Some brief explanation of how it works. In the command

Typical use
xyaplot (y~x, groups=sex, data=observations,
         axes=y~x|type, data.axes=variables,
         axes.spec=list(origin="o",min="min",max="max",ticks=TRUE,interval=TRUE),
         label="label", label.axes="label")

the first three arguments are just like those for xyplot: a formula (with optional conditioning terms), a groups term (so that groups of points can be coloured differently), and a data frame containing the variables in the formula.

The second arguments are new. The data frame data.axes contains a row for each axis. The axis= formula specifies the y and x coordinates of a unit step in the direction of that axis. The formula may have conditioning terms. The optional groups.axis term can be used to show groups of axes in different colours.

In the axes.spec= and label= arguments, I diverge from standard lattice usage. axes.spec is a list of character strings, each referring to a column in data.axes (except that ticks and interval may be booleans). Also label and label.axes are character strings, referring to columns in data and data.axes.

The columns referred to by axes.spec can specify: the origin, i.e. the location of the display-origin (0,0) on each axis, and the minimum and maximum range to show for that axis. If all three are specified, and interval=TRUE, the range of the axis is highlighted. Note that all three columns are necessarily numeric vectors (possibly containing NA values).

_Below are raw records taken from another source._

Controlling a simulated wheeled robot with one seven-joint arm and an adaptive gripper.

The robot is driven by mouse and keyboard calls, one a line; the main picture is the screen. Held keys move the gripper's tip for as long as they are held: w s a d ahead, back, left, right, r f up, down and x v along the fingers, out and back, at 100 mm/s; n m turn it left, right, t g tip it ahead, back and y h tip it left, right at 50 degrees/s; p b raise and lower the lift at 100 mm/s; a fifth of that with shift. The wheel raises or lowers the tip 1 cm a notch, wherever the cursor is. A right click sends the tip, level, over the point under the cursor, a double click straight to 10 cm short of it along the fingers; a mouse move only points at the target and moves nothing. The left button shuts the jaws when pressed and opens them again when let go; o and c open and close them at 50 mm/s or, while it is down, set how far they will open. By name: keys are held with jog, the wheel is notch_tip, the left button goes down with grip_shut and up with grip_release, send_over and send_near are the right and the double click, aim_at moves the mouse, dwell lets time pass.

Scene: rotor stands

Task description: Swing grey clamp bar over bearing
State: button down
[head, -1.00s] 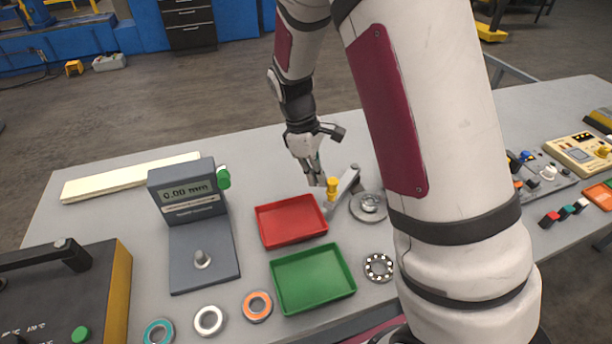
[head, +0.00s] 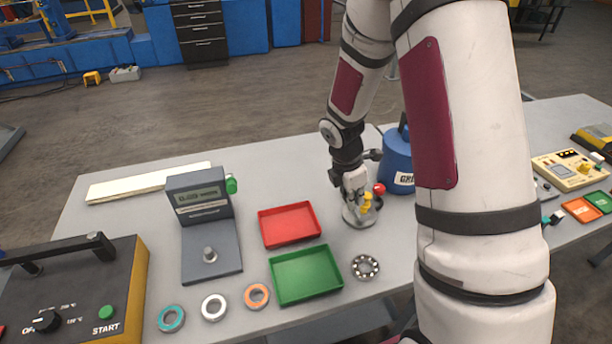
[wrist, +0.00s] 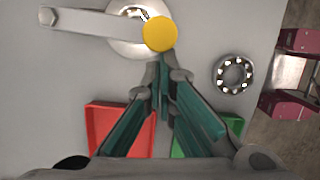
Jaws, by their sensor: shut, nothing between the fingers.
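The grey clamp bar (wrist: 90,22) shows in the wrist view, running from a bolt at the upper left to a yellow knob (wrist: 160,34). It crosses above the round metal stand (wrist: 124,44); the bearing there is largely covered by it. In the head view the stand (head: 350,218) sits right of the red tray, the yellow knob (head: 366,197) is above it, and the bar is mostly hidden by my gripper. My gripper (head: 358,195) is shut and empty, its green fingertips (wrist: 162,62) beside the knob; I cannot tell whether they touch it.
A red tray (head: 262,228) and a green tray (head: 306,292) lie to the left. A loose ball bearing (head: 365,267) lies in front of the stand. A blue container (head: 397,165) stands close behind and right. The gauge (head: 208,240) is further left.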

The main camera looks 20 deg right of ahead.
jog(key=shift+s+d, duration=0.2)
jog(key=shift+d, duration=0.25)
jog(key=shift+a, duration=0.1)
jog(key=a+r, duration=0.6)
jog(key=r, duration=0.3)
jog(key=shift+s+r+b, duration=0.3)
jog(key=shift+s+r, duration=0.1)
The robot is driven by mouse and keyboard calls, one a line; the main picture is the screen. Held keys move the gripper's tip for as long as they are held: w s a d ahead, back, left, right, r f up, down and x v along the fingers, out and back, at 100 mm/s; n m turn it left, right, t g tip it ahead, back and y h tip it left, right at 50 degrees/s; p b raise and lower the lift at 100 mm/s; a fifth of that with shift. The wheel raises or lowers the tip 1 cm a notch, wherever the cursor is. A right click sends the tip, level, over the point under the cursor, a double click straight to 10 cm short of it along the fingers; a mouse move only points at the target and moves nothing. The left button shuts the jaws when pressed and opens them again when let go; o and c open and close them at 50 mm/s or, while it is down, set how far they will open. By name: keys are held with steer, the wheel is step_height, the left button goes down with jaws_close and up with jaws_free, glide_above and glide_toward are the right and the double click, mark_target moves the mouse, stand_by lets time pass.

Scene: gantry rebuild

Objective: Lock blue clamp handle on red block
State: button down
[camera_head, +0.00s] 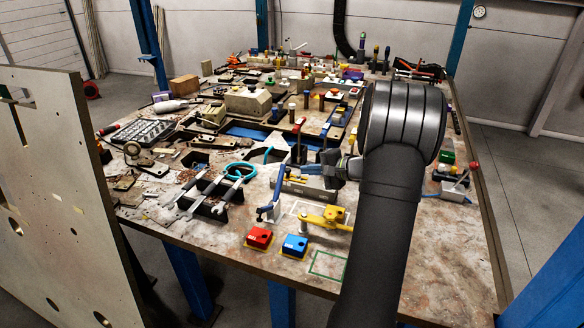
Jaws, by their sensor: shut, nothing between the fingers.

If you want to control the formatting, you should override the style functions, by specifying style= and style.axis= in the call to xyaplot. These functions take a single argument, the current group, and return the style for that group. See the source code. For example, the default is style=pointstyle.default:

pointstyle.default, the default style function for observations
pointstyle.default <- function(g) {
  n <- length(levels(g))
  i <- which(levels(g)==g)
  sym <- if (n>1) trellis.par.get("superpose.symbol") else trellis.par.get("plot.symbol")
  cex <- rep(sym$cex,length.out=i)[i]
  col <- rep(sym$col,length.out=i)[i]
  font <- rep(sym$font, length.out=i)[i]
  pch <- rep(sym$pch, length.out=i)[i]
  list(cex=cex,col=col,font=font,pch=pch)
}

If you want tighter control over the formatting, you should override the panel functions. There are two default panel functions:

default panel functions
panel=function(...) panel.superpose.ex(...,panel.groups=panel.xyaplot),
panel.axes=function(...) panel.superpose.ex(...,panel.groups=panel.xyaplot.axes),

for plotting points and axes. There is also the default panel function panel2=panel2.default which for each panel calls panel.axes and then panel. My panel functions are unlike the standard lattice panel functions. For example,

default panel function for plotting points
panel.xyaplot <- function(data, x, y, group, label=NULL, style=pointstyle.default,...) {
  sty <- style(group)
  if (is.null(label))
    panel.xyplot(data[[x]],data[[y]], cex=sty$cex, col=sty$col, pch=sty$pch)
  else
    ltext(data[[x]],data[[y]],data[[label]], cex=sty$cex, col=sty$col, font=sty$font)
}

The first argument is a subset of the original data frame, containing those points we wish to plot. x and y are characters, indicating which columns of the data frame contain x and y coordinates. group is single factor variable, indicating which group we are currently plotting.